La parentalité chère payée

« Peut-être qu’il en va ainsi de tous les parents et que c’est un cap tout à fait normal, ou bien peut-être aussi que ce sont nos potes qui sont des exceptions, mais quand on les voit, on ressent un mélange de peine (pour eux) et de soulagement (pour nous). Ils ont l’air épuisés en permanence, leur vie et leur budget tournent entièrement autour de leur progéniture, et quand on les retrouve, ils ne font que nous dire à quel point ça leur en coûte, psychologiquement et financièrement. La parole s’est beaucoup libérée autour de la parentalité dans notre génération, et c’est bien, parce que ça permet d’alléger la charge mentale des jeunes parents, mais pour ceux qui n’ont pas encore sauté le cap, c’est difficile, parce que ça donne vachement l’impression qu’il ne faut pas les imiter et qu’une part d’eux regrette clairement leur vie d’avant.

Est-ce qu’il y a quelque chose d’obscène à parler d’infertilité économique alors qu’on est en couple et qu’on a la chance de combiner deux salaires? Très certainement. Mais le fait est que si demain on était parents, on devrait trouver un appartement avec une chambre supplémentaire, et rien que ça, ça grèverait notre budget. Nos horaires ne sont pas toujours fixes, et souvent très longs, donc en plus de la crèche, on devrait prendre en compte un budget de garde, parce que nos parents nous ont déjà dit qu’ils ne comptaient pas être corvéables à merci. Ajoutez à ça les vêtements, les couches, le lait en poudre éventuel si besoin, les frais de pédiatre, les jouets, la poussette, les activités… Et au final, vu le coût de la vie actuel, et alors même que vu de l’extérieur on a des salaires corrects, ce n’est même pas qu’on ne pourrait plus se payer des restos ou des vacances comme des ouin-ouin le problème, mais bien que potentiellement, on n’arriverait pas à joindre facilement les deux bouts à la fin du mois »

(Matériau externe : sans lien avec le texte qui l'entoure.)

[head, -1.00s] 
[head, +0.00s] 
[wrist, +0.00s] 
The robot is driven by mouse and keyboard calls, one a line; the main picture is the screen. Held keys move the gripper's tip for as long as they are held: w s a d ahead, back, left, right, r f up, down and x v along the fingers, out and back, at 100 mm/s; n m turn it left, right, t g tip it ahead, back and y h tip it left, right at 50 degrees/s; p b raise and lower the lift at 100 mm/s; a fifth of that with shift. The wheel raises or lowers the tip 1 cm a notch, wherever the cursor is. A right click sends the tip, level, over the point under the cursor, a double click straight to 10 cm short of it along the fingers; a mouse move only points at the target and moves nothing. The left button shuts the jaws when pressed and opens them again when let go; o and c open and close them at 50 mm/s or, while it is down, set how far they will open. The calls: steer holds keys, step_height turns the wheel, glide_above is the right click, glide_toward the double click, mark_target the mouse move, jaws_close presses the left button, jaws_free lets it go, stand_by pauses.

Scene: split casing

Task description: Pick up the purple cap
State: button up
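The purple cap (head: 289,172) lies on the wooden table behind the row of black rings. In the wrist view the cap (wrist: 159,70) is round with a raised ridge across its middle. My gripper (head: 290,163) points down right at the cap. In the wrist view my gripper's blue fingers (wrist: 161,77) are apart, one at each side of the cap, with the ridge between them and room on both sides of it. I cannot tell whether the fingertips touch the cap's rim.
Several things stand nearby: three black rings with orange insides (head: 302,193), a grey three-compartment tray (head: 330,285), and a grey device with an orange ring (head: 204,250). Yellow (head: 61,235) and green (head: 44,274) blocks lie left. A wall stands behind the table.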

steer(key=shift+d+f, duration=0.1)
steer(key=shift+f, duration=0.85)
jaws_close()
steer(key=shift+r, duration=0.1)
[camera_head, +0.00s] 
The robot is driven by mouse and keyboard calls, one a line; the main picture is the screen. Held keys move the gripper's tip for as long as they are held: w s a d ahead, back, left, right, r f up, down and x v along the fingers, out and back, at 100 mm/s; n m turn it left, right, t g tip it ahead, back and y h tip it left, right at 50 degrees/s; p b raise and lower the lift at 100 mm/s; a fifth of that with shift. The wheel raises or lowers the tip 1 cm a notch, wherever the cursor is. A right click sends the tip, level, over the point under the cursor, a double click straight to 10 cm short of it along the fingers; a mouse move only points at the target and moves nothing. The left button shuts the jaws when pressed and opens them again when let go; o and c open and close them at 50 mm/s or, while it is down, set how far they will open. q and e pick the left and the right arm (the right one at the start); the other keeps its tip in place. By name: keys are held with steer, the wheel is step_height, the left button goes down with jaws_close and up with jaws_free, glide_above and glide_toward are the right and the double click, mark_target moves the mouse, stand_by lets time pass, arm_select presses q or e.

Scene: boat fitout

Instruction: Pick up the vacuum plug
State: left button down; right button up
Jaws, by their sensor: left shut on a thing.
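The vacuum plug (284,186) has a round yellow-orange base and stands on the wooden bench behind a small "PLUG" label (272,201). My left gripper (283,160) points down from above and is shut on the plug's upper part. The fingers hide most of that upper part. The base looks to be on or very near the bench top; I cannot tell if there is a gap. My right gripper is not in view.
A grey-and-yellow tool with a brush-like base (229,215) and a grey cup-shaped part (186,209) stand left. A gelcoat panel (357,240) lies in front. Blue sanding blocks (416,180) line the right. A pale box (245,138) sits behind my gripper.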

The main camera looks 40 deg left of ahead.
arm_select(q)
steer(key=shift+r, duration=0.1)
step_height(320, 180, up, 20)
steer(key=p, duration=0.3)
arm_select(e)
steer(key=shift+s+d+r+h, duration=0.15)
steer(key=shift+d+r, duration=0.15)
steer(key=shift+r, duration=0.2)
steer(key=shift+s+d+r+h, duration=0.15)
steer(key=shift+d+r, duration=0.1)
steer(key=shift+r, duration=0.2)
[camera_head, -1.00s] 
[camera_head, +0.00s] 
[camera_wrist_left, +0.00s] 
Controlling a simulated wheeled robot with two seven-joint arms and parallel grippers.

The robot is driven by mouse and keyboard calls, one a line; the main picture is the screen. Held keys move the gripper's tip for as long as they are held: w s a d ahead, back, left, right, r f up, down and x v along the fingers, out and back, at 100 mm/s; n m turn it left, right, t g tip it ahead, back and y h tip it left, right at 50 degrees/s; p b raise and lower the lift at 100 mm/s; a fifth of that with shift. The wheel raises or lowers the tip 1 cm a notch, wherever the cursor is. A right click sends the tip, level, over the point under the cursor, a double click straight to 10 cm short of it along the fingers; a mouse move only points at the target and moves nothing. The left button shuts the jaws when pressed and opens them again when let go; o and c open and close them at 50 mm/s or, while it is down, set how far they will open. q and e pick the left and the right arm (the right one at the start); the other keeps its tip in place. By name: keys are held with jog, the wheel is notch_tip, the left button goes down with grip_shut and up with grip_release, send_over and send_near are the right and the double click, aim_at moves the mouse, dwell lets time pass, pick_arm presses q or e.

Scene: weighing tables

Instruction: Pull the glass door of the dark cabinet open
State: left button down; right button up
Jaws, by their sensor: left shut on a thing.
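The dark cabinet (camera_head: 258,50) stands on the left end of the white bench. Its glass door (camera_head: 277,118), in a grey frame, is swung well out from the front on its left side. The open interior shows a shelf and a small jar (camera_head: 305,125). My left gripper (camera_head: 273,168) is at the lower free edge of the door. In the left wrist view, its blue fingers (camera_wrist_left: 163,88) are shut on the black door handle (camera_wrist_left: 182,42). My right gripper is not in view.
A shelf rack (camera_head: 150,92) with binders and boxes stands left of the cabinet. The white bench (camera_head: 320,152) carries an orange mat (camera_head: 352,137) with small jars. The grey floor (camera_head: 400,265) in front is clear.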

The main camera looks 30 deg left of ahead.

L’injustice de l’infertilité économique

« Si on en parlait à nos parents, ils nous diraient probablement que c’était pareil à leur époque, que bien sûr qu’un enfant ça coûte cher, mais qu’on trouve toujours le moyen de s’en sortir, et puis que surtout, être parent, ça n’a pas de prix. Nos potes, eux, ne sont pas au courant que la question de l’infertilité économique pèse sur notre choix de ne pas avoir d’enfant, mais vu ce qu’ils racontent de leurs situations personnelles, et à quel point l’argent est soudain devenu un stress pour eux, ils appuient nos arguments sans le savoir.

C’est certain que ce témoignage va probablement hérisser quelques poils, même s’il est partagé avec la conscience d’être des privilégiés, et que pour certaines personnes, l’infertilité économique a une connotation bien plus grave, et sonne presque comme une condamnation. Mais ce n’est pas parce que c’est pire pour d’autres que ça ne hante pas tous ceux qui en souffrent. C’est bien beau d’avoir un Emmanuel Macron qui encourage à repeupler la France, mais avec quel soutien derrière? Où sont les congés parentalité allongés, avec une vraie pause pour les papas, et pas juste deux semaines ridicules? À quand un accueil de qualité dans toutes les crèches, avec la gratuité tant qu’on y est? Bien sûr qu’avoir un enfant implique de faire une série de sacrifices. Mais pourquoi est-ce que la sécurité financière, et donc, la paix mentale, devraient forcément en faire partie? Peut-être que notre position peut sembler injuste, mais en ce qui nous concerne, mettre un bébé au monde dans un contexte où on sera hyper tendus par toute une série de problèmes dont il ou elle n’est pas responsable, ça ne nous semble pas beaucoup plus juste ».